We sincerely hope that our detailed responses and newly added experimental results effectively address your concerns and help to clarify the strengths and robustness of our approach. We would greatly appreciate it if you would consider updating your rating and confidence accordingly.
References:
[1] VideoRoPE: What Makes for Good Video Rotary Position Embedding?
[2] OpenTAD: A Unified Framework and Comprehensive Study of Temporal Action Detection
Thank you for the detailed rebuttal. Most of my concerns have been addressed:
-
W1. I now understand that the performance discrepancies stem from differences in evaluation protocols. The clarification regarding the use of single-view testing and the newly added attentive & linear probing results are convincing. I strongly recommend the authors discussing about evaluation protocols clearly in the final version.
-
W2. Your explanation that performance gaps on SSV2 are largely due to inclusion of SSV2 in pretraining data is reasonable. The additional experiments (Tables 3–4) well supports the claim.
-
W3. I appreciate the full fine-tuning results. While 73.2% on SSV2 is not a low score, it still lags behind other recent methods (e.g., VideoMAE V2 [22], UMT [b], MVD [c]). This leaves some concerns on the model's efficacy under full finetuning scenarios.

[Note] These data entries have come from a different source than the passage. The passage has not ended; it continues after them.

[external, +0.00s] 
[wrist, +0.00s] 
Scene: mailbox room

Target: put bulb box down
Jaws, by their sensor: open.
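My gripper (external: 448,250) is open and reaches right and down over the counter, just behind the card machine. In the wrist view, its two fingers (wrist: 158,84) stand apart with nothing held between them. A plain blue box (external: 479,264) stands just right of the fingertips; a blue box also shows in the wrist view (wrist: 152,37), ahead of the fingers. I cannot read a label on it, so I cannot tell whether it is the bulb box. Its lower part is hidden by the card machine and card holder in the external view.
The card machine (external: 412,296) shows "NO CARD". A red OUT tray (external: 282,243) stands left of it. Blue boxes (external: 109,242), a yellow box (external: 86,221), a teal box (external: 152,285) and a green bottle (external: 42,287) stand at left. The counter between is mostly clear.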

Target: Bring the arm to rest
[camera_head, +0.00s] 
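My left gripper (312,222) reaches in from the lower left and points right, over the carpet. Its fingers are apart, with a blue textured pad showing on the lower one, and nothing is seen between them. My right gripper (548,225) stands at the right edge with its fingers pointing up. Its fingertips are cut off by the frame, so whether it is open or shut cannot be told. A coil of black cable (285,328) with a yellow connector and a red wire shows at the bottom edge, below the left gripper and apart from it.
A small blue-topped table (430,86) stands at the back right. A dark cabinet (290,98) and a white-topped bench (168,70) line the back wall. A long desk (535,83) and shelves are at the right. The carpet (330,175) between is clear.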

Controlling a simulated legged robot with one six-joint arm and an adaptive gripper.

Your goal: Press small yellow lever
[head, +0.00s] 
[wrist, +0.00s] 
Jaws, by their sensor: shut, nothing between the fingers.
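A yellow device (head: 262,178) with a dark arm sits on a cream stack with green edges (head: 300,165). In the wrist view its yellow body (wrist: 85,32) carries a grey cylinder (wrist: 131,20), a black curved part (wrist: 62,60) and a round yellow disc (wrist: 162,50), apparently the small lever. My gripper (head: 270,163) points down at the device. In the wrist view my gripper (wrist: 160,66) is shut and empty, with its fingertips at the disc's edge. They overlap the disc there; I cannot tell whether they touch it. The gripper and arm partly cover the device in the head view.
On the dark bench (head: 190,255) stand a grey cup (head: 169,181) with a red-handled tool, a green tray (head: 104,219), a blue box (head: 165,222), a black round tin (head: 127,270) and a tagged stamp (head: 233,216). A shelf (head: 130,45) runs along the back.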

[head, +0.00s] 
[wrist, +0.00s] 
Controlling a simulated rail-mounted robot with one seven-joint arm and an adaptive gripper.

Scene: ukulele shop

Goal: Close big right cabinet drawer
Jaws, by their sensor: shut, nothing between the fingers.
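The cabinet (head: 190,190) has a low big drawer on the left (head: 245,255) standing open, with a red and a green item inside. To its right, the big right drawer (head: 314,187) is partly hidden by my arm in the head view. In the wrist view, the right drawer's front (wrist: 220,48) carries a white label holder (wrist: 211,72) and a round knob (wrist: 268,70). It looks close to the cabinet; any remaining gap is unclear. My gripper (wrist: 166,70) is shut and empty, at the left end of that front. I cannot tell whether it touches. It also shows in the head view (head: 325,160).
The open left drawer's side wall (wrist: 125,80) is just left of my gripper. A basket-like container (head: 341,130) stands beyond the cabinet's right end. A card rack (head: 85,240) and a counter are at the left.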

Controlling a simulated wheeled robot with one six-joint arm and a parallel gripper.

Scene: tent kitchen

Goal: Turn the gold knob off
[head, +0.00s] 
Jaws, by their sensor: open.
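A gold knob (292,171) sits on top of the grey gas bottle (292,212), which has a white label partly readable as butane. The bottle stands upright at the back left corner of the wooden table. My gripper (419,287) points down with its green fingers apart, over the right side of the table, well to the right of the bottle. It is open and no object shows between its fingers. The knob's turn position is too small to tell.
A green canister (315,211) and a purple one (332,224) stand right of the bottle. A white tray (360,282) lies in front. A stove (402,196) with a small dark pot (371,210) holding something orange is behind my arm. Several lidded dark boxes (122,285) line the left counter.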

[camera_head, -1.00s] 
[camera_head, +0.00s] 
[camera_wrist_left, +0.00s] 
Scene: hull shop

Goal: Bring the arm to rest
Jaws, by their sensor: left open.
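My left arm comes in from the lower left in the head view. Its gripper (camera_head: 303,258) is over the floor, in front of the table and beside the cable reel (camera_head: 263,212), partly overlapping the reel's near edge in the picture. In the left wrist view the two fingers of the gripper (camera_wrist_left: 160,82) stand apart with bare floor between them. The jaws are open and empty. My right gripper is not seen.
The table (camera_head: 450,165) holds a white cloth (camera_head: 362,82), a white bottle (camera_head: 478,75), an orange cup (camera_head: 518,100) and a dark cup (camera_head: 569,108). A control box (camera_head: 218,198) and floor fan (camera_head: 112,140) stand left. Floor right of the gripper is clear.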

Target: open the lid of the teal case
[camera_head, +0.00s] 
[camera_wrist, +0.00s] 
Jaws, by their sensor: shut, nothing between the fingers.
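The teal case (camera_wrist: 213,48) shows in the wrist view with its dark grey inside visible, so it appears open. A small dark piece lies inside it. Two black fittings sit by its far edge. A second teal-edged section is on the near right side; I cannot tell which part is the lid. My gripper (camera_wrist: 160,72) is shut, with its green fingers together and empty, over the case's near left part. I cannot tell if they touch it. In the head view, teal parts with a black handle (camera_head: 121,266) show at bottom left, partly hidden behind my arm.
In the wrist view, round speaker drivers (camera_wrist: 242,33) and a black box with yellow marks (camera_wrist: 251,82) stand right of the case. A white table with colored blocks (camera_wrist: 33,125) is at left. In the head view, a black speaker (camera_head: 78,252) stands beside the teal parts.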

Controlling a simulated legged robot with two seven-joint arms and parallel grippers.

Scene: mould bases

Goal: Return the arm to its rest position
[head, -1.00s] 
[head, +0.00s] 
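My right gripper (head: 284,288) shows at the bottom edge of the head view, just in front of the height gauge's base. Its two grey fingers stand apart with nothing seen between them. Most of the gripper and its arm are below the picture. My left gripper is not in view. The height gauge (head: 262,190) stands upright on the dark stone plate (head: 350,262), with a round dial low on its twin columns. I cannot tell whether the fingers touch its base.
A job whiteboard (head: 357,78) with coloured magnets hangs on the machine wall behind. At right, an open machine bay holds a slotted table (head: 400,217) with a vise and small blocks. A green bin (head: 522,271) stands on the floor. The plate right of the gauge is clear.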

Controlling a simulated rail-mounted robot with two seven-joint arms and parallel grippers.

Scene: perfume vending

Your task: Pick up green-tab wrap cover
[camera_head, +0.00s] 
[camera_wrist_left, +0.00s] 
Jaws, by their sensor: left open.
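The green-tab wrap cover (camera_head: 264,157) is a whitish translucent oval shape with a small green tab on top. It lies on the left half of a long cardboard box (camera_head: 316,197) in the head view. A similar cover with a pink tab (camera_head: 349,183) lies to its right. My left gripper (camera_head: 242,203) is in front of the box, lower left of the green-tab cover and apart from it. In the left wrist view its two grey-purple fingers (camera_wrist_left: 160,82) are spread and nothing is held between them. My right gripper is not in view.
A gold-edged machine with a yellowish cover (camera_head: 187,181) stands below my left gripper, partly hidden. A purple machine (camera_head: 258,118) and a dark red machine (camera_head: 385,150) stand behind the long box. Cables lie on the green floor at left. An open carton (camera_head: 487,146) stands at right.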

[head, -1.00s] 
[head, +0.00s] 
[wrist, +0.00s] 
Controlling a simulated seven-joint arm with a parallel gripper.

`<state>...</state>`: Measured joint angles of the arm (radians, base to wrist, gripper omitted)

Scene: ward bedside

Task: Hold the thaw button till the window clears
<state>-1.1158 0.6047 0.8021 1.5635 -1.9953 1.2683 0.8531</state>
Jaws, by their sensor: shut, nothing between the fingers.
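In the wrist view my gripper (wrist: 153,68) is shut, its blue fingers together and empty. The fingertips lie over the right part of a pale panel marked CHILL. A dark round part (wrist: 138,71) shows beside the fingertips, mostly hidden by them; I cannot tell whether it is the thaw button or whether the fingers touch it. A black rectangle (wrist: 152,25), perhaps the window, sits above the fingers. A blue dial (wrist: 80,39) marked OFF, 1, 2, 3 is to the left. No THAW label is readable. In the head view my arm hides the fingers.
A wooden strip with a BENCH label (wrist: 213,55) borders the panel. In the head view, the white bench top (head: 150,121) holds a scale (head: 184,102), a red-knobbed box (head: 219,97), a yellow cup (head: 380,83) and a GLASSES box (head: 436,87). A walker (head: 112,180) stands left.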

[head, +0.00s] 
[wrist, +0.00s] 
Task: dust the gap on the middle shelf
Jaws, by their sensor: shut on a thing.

Overall, my main concerns were around performance discrepancies and weak temporal modeling, and I believe both were sufficiently clarified. While the full fine-tuning performance could be stronger, it does not warrant rejection on its own. I am updating my score to borderline accept.
[a] Li et al. "Unmasked Teacher: Towards Training-Efficient Video Foundation Models." ICCV. 2023.
[b] Wang et al. "Masked Video Distillation: Rethinking Masked Feature Modeling for Self-supervised Video Representation Learning." CVPR. 2023.
Thank you for your positive feedback and for taking the time to review our work. We greatly value your support and will incorporate the suggested improvements into the final version of the paper.
- Thank you for acknowledging our clarifications regarding evaluation protocols. We will ensure that the final version of the paper clearly and explicitly details our evaluation settings, including comparisons with prior works, to avoid ambiguity.
- We sincerely appreciate your thoughtful consideration and generous acknowledgment of our explanation regarding the performance gap on SSV2.
- Thank you for your feedback on the full fine-tuning results. Due to the limited rebuttal period, we were not able to complete all additional experiments, but we will continue our efforts, including models pre-trained with SSV2 data, and report the results in the final version.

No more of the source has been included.